Márquez steht auch mit ihrer persönlichen Geschichte für ihr Programm: In einer afro-kolumbianischen Gemeinde aufgewachsen, arbeitete sie als Jugendliche im traditionellen, handwerklichen Goldbergbau. Mit 16 wurde sie zum ersten Mal Mutter. Als Alleinerziehende arbeitete sie später in der Stadt als Hausangestellte und studierte Jura. Als Aktivistin und Anwältin setzte sie sich erfolgreich gegen die Vertreibung ihrer Herkunftsgemeinde ein, die großtechnischem Bergbau weichen sollte. Die Regierung hatte ohne vorherige Konsultation mit der Gemeinde Bergbaulizenzen unter anderem an den südafrikanischen Bergbaukonzern AngloGold Ashanti vergeben.

Über die Wahlen hinaus

Allein, dass mit Francia Márquez eine schwarze Umweltaktivistin bei den Vorwahlen den zweiten Platz und die drittmeisten Stimmen von allen Bewerber*innen erreichte, ist ein Zeichen eines gesellschaftlichen Umbruchs im konservativen Kolumbien. Es spricht also viel dafür, dass wir den Beginn eines tiefgreifenden Wandels erleben. Die Wahlen sind dabei nur ein Baustein. Ob sie das Adjektiv «historisch» verdienen, hängt davon ab, wie der Veränderungsprozess, der vor den Wahlen begann, nach den Wahlen weitergeht. Und das hängt nicht nur davon ab, ob am 19. Juni Petro oder Hernández gewinnt.

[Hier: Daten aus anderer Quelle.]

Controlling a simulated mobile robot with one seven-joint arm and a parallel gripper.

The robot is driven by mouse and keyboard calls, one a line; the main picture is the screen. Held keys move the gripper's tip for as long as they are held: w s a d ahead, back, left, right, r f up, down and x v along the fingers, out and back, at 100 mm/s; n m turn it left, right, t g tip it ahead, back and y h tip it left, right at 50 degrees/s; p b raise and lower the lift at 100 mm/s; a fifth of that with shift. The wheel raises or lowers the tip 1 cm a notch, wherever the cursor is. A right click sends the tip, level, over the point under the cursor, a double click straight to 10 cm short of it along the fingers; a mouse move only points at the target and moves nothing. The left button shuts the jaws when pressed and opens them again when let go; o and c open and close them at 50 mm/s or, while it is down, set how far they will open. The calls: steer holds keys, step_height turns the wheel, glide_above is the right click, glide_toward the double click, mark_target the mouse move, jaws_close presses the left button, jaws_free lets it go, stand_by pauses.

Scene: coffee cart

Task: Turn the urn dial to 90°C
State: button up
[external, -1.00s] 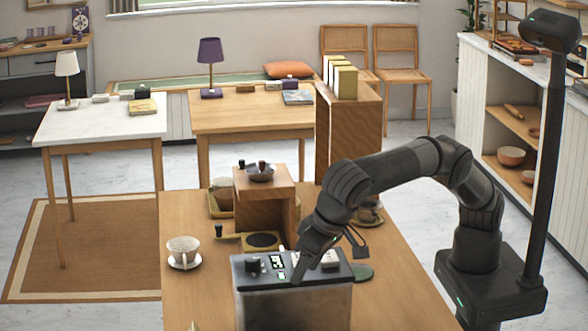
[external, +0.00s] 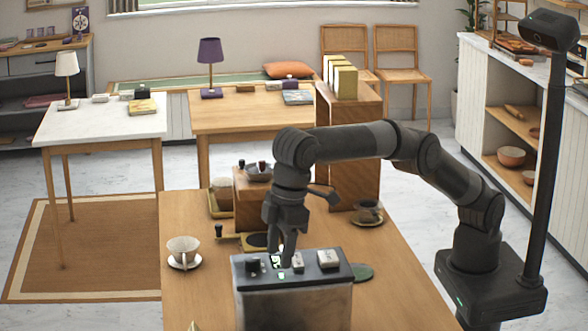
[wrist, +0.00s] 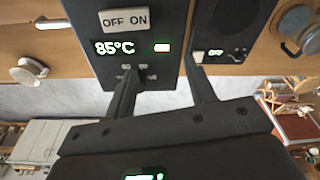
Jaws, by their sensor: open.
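The urn (external: 290,300) is a grey box at the front of the wooden counter, with a dark control panel on top. A black dial-like knob (external: 253,265) stands at the panel's left. The wrist view shows a dark panel (wrist: 165,20) with an OFF ON switch (wrist: 125,20), a lit readout (wrist: 114,48) of 85°C and small markings below it. My gripper (external: 284,262) points down over the panel, right of the knob. It also shows in the wrist view (wrist: 165,68), open and empty. Its left finger covers part of the markings; whether it touches anything is unclear.
A white cup on a saucer (external: 183,252) stands left of the urn. A second dark panel (wrist: 232,20) is at right in the wrist view. The counter's right front is clear.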

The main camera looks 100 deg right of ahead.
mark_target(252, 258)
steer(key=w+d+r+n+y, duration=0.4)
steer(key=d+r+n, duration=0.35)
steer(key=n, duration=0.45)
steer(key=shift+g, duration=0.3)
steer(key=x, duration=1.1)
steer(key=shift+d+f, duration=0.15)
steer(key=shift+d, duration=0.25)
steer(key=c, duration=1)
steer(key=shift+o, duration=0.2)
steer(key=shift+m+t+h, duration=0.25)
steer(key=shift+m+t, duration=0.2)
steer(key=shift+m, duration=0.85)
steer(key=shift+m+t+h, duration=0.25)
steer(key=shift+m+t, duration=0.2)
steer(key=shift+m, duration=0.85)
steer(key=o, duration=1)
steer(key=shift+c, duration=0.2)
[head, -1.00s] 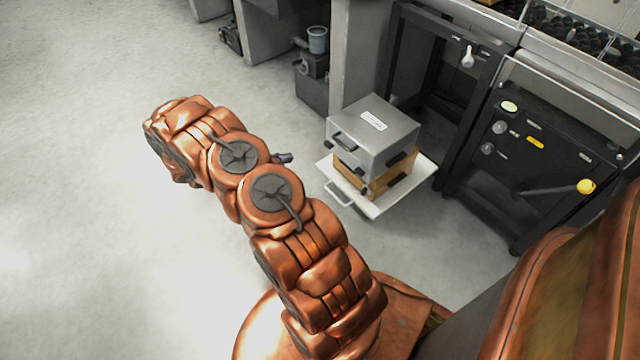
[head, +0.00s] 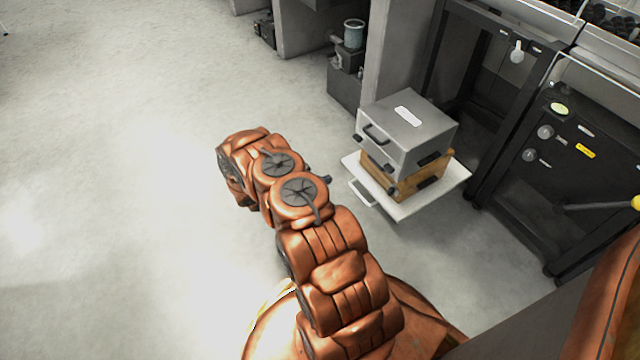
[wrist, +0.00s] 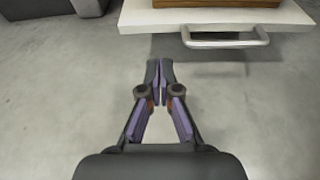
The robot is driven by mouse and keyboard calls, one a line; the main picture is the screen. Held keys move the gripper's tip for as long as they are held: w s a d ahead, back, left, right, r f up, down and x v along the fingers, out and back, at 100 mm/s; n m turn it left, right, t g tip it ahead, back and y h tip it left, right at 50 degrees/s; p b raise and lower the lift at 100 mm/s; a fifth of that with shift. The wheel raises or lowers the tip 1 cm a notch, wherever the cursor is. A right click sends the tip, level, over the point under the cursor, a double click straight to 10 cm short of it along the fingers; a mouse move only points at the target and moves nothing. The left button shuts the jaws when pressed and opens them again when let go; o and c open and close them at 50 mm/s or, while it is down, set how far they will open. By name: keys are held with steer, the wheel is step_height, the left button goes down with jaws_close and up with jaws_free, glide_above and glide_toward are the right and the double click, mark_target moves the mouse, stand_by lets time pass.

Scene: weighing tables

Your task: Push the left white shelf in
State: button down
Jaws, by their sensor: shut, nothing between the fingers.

Eine entscheidende Rolle wird spielen, ob die sozialen Bewegungen, fortschrittlichen Parteien und kulturellen Milieus, die sich in der Kampagne des «historischen Pakts» – so heißt das Wahlbündnis von Petro und Márquez – zusammengefunden haben, weiter zusammenarbeiten werden. Ob sie gemeinsam, unabhängig von der Person Gustavo Petro und in all ihrer Diversität, den kulturellen und politischen Wandel hin zum «vivir sabroso» vorantreiben können, hin zu mehr sozialer Gerechtigkeit, mehr Demokratie und einer Produktionsweise, die die natürlichen Lebensgrundlagen erhält. Oder ob das lose Bündnis zerfällt, sich Sektierertum breitmacht und die Fixierung auf einzelne Führungspersonen auch in der Linken die Oberhand gewinnt. «Los cambios no nacen ni mueren en las urnas», schrieb der Julian Alvarán von der linken Zeitschrift «Periferia» treffend: «Der Wandel wird weder in den Wahlurnen geboren, noch stirbt er dort.»